For a CPM product to integrate correctly with existing "olap aware" databases and packaged applications requires that the metadata about metrics defined in these technologies can be discovered and accessed to allow re-use of these metrics across in CPM developed scorecards and dashboards.
Figure 6
Figure 7 shows how the industry CWM metadata interchange standard can be used by CPM products to discover and import metrics metadata from DBMSs, BI tools, and packaged analytic applications to use in scorecards that can be delivered via a portal. As users navigate metrics trees to drill down from high level KPIs to low level metrics CPM products that support federated query can support users who need to drill into one or more data stores to get at detailed data.

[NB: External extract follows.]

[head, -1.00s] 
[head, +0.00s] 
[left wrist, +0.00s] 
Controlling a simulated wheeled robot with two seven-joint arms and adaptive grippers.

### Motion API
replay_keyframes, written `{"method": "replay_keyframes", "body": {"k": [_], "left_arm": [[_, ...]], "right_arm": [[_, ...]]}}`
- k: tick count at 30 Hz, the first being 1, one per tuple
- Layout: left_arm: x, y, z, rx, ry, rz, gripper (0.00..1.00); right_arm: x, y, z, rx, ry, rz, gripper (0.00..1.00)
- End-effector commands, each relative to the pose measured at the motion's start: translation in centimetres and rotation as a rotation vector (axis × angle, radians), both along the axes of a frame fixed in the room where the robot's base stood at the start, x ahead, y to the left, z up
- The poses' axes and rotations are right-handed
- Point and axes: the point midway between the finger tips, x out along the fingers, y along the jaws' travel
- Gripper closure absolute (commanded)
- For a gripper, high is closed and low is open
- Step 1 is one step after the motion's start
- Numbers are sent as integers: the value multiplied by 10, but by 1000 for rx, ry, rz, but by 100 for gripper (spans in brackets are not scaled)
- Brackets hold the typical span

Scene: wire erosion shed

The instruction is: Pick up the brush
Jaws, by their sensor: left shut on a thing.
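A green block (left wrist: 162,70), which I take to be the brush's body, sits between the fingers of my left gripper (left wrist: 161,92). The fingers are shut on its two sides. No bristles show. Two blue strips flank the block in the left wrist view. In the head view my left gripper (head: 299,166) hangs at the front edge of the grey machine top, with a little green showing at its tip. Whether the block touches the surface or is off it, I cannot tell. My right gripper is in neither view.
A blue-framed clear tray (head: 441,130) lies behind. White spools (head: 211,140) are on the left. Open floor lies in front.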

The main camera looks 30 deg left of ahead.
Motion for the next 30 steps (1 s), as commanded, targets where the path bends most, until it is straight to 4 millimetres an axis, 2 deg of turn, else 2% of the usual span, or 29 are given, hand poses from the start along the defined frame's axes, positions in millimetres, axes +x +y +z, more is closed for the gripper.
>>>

As DBMS vendors continue to add support for BI metadata and enterprise information integration (e.g. DB2 Information Integrator) we may well see CPM vendors increase their use of the DBMS to facilitate BI integration.
Figure 7
Of these three options, it would appear that option 3 is the direction and something that companies should look to moving towards. What this strategy says however is that metadata and interchange of common data definitions are yet again at the centre of BI integration and indeed operational application integration and yet in many cases there is little attention paid to it by major enterprises.
It is time most companies took common metadata (common naming, definitions and XML vocabulary) seriously and put it high on their list if they want to stop chaos and switch to management using integrated intelligence and to drive operations by integrating intelligence into operational business processes.